Parsing web log files in knime

marketingthema · March 14, 2015, 12:02am

Hello everybody ,

I have a weblog file extracted from a reverse proxy web server looking like this :

Timestamp, UserIP, Size_of_response_in_bytes, Ressource, Url_request, Http_status_code, The_value_of_request_header, %0, %0,%0

Example :

1420066889,105.157.31.108,41229,dalloz,/http/www.dalloz-bibliotheque.fr/index.php?subpage=search&q_collection=4,200,"text/html; charset=utf-8", textcolumn0, textcolumn1, textcolumn2

I used the weblog reader under knime to parse the file with the following structure

%t , %h , %b , %0, "%r", %>s , %0, %0, %0, %0

But knime tell me that the first line does not match the pattern ! the problem is that i'm not sure if the weblog is from an appache server ?! i have a file using separations using a comma (like a CSV) but the knime node is unbale to parse it !

Thank you for help !

thor · March 14, 2015, 7:59pm

The format doesn't look like an Apache log file. You cannot read it with the weblog reader in this case. You can try to use the normal File Reader instead.

marketingthema · March 15, 2015, 1:17am

Thank you Thor for the help !

i used the file reader but the problem is that i want an automatic parser because i have many records for the same url request where some records contain .js .jpeg .html etc.... the problem is that i have to filter different elements that constitute a visited webpage ! and sometimes it's hard to know wich element is a part of a page or not, this can give make fake statitical results ! a parser node or algorithm generally can help filter and group results by user or request !
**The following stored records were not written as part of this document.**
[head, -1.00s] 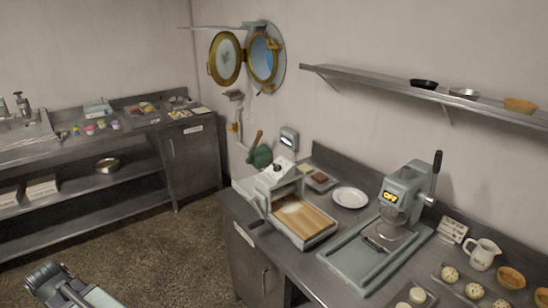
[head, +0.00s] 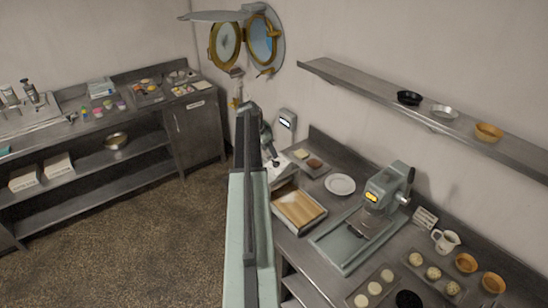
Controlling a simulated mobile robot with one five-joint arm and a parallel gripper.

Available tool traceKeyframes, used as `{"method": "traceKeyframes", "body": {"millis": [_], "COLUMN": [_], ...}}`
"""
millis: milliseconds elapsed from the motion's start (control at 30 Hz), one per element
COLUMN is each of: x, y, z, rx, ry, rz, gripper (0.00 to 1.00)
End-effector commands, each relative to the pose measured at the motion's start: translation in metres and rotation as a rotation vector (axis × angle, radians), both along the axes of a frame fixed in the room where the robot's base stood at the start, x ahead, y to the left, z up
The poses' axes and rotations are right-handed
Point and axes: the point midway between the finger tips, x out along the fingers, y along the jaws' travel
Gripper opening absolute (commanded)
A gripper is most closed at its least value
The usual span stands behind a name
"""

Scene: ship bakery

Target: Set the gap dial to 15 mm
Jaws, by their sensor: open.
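The dough-roller machine stands on the right-hand counter, with a wooden bed (head: 299,207) in a pale metal frame and a green crank (head: 266,135) at its back. My raised arm covers its left side and part of the crank. I cannot make out the gap dial or its setting; it is hidden or too small. My gripper (head: 248,112) is at the dark far end of my arm, in front of the machine in the picture. It is open with nothing visible in it. I cannot tell how far it is from the machine.
A small display box (head: 287,119) is behind the machine. A white plate (head: 340,184) and a press (head: 384,197) with a lever stand to the right. A tray of dough balls (head: 373,288) is at the front. A wall shelf (head: 420,120) overhangs the counter. Floor (head: 130,235) at left is clear.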

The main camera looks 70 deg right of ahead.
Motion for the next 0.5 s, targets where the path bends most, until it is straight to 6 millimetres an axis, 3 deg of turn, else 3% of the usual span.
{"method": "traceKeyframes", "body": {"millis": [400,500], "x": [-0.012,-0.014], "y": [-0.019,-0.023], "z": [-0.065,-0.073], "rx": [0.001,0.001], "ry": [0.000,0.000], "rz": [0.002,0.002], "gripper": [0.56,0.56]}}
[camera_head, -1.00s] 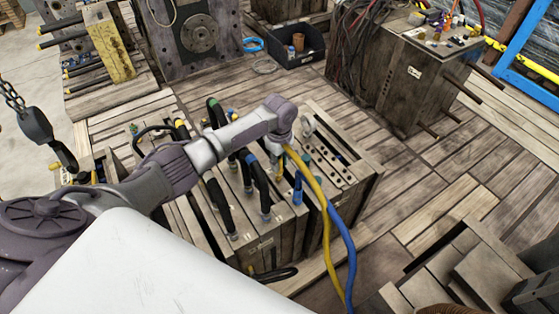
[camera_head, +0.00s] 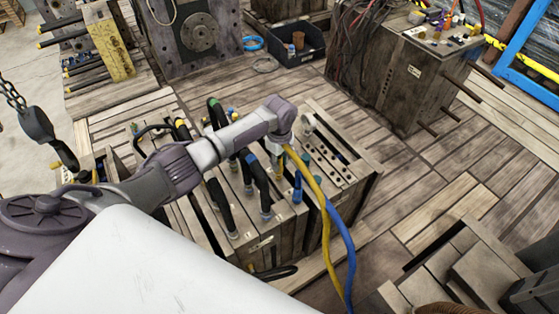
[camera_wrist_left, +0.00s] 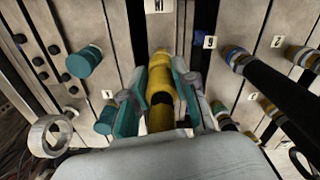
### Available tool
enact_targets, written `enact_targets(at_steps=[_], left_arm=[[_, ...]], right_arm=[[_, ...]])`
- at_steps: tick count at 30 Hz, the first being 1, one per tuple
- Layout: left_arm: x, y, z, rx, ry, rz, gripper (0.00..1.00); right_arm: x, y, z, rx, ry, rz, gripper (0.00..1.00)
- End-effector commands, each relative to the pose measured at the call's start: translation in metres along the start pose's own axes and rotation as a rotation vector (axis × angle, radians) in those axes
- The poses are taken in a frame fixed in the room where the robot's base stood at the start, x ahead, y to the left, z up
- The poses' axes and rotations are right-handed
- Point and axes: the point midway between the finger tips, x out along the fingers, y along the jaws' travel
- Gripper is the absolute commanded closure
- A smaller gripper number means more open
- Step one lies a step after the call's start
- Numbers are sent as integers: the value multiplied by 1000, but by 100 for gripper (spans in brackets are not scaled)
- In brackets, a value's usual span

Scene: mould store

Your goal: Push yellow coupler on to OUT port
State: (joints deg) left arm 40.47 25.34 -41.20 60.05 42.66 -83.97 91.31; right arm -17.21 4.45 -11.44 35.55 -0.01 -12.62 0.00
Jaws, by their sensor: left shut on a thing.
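In the left wrist view the yellow coupler (camera_wrist_left: 160,95) sits between the two fingers of my left gripper (camera_wrist_left: 161,84). The gripper is shut on it. The coupler's far end points at the pale face of the mould, below a small plate with lettering (camera_wrist_left: 157,6). I cannot tell whether it touches a port, and I cannot read an OUT mark. In the head view my left gripper (camera_head: 276,158) is over the mould (camera_head: 290,240), and the yellow hose (camera_head: 315,190) runs down from it to the right. My right gripper is not in view.
A blue hose (camera_head: 345,245) hangs beside the yellow one, from a blue coupler (camera_head: 297,188). Several black hoses (camera_head: 220,205) stand left of the gripper.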

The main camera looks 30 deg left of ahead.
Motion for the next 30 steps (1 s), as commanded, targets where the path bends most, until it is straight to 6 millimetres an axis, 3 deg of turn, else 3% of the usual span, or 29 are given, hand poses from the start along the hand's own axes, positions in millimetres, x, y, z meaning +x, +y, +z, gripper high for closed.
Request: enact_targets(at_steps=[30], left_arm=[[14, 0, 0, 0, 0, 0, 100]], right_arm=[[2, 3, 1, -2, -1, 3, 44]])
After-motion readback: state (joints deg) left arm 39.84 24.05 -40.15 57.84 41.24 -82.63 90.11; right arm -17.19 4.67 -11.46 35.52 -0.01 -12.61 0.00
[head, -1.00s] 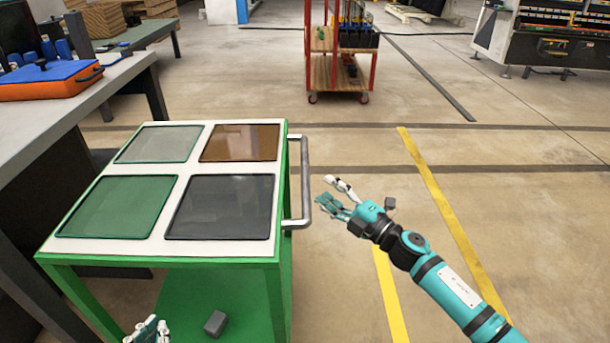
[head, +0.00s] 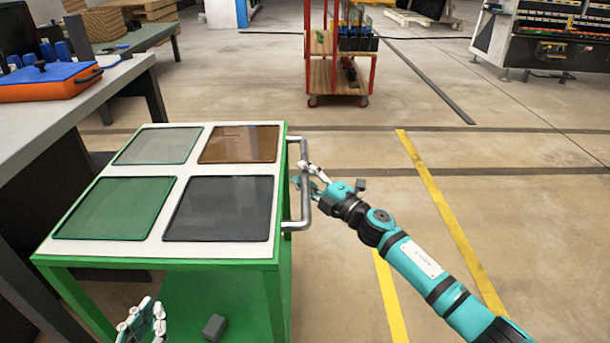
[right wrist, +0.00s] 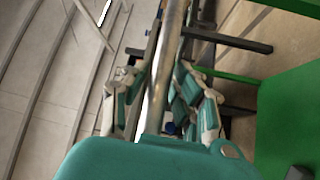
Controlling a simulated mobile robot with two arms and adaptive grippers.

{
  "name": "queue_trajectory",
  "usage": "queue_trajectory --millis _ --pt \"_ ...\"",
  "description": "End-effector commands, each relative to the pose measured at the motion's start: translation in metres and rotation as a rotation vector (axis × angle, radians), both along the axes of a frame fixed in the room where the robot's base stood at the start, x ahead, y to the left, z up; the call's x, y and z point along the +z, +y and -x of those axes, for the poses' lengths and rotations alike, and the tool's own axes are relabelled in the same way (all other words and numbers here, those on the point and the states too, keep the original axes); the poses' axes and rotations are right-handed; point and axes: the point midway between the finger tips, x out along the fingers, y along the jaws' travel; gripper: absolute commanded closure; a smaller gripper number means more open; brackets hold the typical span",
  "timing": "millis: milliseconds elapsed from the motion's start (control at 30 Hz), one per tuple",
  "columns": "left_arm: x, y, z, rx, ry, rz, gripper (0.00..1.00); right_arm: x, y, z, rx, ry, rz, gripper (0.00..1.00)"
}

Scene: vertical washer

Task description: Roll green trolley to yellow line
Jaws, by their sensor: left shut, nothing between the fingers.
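The green trolley (head: 274,290) stands at the left of the head view, with a white top and a metal side handle (head: 304,212) facing right. My right gripper (head: 312,176) is at that handle. In the right wrist view the handle bar (right wrist: 165,75) runs between the fingers of my right gripper (right wrist: 158,100), which stand apart on either side of it. My left gripper (head: 142,325) is shut and empty at the bottom edge, in front of the trolley. A yellow line (head: 452,220) lies on the floor to the right, with another yellow strip (head: 390,295) nearer, partly behind my right arm.
A grey workbench (head: 110,85) with an orange and blue case (head: 50,82) stands close to the trolley's left. A red-framed cart (head: 340,80) stands at the back. A grey block (head: 214,326) sits on the trolley's lower shelf. The floor between trolley and yellow line is clear.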

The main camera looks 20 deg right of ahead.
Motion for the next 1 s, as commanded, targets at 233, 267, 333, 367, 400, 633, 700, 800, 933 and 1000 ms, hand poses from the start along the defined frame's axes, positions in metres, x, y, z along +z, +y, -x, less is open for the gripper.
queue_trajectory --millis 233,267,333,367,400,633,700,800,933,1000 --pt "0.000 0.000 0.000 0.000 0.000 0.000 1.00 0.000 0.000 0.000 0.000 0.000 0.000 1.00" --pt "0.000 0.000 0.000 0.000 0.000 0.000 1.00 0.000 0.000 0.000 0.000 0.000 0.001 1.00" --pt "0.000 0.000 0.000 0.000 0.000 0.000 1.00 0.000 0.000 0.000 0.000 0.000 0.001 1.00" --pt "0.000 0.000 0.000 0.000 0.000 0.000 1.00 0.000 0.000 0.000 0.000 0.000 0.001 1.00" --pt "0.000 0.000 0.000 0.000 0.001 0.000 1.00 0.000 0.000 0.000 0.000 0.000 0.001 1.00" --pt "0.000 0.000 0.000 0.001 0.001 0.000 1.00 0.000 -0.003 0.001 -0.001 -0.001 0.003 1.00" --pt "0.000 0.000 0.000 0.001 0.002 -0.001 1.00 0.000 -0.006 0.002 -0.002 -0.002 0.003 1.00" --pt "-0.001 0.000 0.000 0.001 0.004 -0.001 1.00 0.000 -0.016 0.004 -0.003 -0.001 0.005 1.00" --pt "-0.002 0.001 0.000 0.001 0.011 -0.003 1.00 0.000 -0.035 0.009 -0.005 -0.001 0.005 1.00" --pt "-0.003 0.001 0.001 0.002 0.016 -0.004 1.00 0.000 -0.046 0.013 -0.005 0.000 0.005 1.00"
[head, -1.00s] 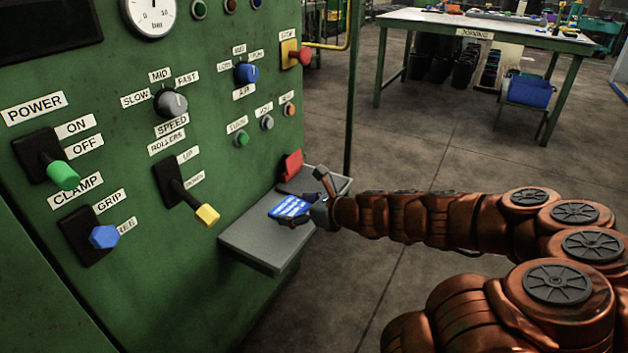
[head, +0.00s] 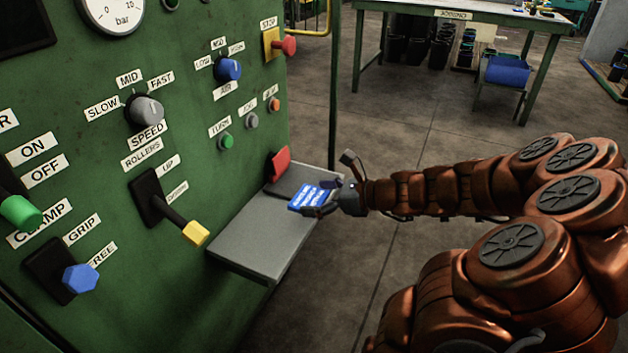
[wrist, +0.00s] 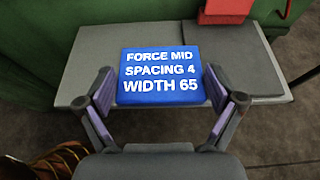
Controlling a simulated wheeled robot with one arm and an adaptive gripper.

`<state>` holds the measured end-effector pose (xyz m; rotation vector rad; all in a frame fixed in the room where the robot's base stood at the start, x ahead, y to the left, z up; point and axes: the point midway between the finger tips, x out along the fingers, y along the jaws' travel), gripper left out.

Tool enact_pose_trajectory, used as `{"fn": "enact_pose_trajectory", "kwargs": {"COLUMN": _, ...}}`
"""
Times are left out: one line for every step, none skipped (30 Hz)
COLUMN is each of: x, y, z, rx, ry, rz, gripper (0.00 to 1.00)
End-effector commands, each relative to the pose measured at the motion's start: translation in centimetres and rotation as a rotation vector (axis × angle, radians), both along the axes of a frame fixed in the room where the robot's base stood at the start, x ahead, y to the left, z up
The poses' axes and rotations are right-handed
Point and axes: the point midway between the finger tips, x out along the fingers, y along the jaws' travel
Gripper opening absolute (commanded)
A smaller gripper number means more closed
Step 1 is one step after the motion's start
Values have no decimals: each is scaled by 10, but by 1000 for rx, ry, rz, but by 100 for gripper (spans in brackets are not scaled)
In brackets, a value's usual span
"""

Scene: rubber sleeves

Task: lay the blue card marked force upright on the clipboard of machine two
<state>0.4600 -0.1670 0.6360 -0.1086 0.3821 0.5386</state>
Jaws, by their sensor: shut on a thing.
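The blue card (wrist: 160,76) reads "FORCE MID, SPACING 4, WIDTH 65" in white, with the lettering upright in the wrist view. My gripper (wrist: 161,98) is shut on its side edges. In the head view the card (head: 309,196) is held face up at the right edge of the grey shelf, my gripper (head: 330,197) to its right. A darker grey board (wrist: 241,55) with a red clip-like piece (wrist: 227,9) lies at the back right of the shelf; it looks like the clipboard. The card is partly over its left side in the wrist view. I cannot tell its height above.
The grey shelf (head: 253,240) juts from a green machine panel (head: 110,150). Its near left part is bare. A yellow-tipped lever (head: 195,233) and a blue-knobbed lever (head: 80,278) stick out to the left. A worktable (head: 420,12) stands far behind; the floor between is clear.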

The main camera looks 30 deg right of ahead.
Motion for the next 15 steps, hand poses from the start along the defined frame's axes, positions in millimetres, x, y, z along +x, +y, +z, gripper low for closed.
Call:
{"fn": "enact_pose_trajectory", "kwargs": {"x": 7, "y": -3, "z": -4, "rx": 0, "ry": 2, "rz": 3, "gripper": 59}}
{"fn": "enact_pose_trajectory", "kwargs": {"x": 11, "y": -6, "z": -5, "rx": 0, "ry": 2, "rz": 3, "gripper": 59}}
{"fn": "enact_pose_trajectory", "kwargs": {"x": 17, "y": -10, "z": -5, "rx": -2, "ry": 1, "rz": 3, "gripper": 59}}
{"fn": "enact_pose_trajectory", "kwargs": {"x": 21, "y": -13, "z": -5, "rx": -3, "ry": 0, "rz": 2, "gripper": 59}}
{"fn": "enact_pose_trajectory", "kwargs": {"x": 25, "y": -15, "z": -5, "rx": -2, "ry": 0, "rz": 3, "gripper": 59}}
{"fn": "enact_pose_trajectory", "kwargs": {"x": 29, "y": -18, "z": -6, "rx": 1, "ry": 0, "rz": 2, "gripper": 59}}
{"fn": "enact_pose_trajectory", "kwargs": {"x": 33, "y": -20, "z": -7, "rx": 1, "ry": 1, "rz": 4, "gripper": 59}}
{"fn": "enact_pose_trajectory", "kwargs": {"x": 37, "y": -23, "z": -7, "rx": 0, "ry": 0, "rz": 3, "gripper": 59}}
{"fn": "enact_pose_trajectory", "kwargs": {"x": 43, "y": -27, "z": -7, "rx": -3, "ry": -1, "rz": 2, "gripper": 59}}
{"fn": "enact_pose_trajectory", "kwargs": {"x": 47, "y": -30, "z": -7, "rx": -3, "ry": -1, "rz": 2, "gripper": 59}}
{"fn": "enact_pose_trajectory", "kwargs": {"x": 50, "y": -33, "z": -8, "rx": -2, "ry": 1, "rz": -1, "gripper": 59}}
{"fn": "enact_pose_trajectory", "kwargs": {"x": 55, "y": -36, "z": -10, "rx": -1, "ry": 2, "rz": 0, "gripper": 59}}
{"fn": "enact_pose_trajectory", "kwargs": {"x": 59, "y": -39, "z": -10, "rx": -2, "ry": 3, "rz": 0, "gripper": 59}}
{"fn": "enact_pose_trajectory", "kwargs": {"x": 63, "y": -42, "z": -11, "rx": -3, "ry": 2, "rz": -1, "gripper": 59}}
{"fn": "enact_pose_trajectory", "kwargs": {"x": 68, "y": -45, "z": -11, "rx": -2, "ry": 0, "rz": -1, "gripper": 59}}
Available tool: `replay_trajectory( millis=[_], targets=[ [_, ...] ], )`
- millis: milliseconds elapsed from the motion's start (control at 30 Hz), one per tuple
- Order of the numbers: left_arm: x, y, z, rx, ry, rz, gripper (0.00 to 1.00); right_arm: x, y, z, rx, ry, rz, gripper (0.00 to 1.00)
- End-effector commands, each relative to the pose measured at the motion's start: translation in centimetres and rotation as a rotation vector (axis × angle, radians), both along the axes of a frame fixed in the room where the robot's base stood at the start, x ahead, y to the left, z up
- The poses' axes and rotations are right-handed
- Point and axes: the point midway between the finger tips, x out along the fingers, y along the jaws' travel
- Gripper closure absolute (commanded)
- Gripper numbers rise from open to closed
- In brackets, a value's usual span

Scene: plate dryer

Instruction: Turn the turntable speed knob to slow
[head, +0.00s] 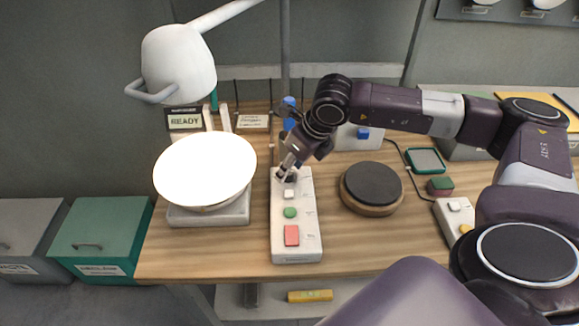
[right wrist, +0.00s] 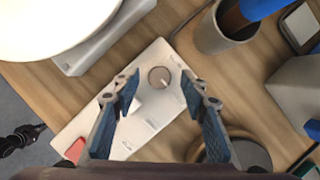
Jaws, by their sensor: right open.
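A white control panel (head: 306,222) lies on the wooden table, with a white switch (head: 289,194), a green button (head: 290,212) and a red button (head: 291,235). In the right wrist view a round grey knob (right wrist: 159,77) with a pale pointer mark sits at the panel's far end. My right gripper (head: 284,172) is over that end and hides most of the knob in the head view. In the right wrist view its blue-padded fingers (right wrist: 160,92) are open, one either side of the knob, apart from it in the picture. Height above the knob is hard to tell. My left gripper is not in view.
A bright white dish (head: 206,168) on a white base (head: 210,214) stands left of the panel under a lamp (head: 178,65). A round dark-topped disc (head: 373,184) is to the right. A grey cup (right wrist: 222,30) stands close behind the panel.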

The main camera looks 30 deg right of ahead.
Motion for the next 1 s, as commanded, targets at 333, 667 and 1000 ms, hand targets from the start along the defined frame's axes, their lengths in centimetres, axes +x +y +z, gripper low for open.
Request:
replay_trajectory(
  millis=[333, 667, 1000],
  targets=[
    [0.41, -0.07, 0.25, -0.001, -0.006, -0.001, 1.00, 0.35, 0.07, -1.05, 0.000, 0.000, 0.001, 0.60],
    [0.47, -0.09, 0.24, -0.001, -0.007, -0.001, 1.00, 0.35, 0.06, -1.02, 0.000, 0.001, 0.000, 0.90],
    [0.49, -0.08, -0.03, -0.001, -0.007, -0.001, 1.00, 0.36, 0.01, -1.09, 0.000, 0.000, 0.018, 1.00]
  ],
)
Is there otherwise a way or node to convert "non appache" to "appache log format" ?

Thx

thor · March 16, 2015, 8:13am

The WebLog reader does not perform any automatic grouping of requests either. However, if you can read it with a File Reader you can do the pre-processing with other nodes, such as String Manipulation or GroupBy.

marketingthema · March 25, 2015, 1:22pm

Thank you Thor,

The difficulty is to parse multiple lines and to know what to select ! i have seen the text nodes but i still wonder if there is a clean and sure way to parse data and be sure of wish hits should be counted ! for example having rules like including only html + htm + pdf + php to be counted ! this is the hard part !

Anyway, i will continue searching ! thanks again !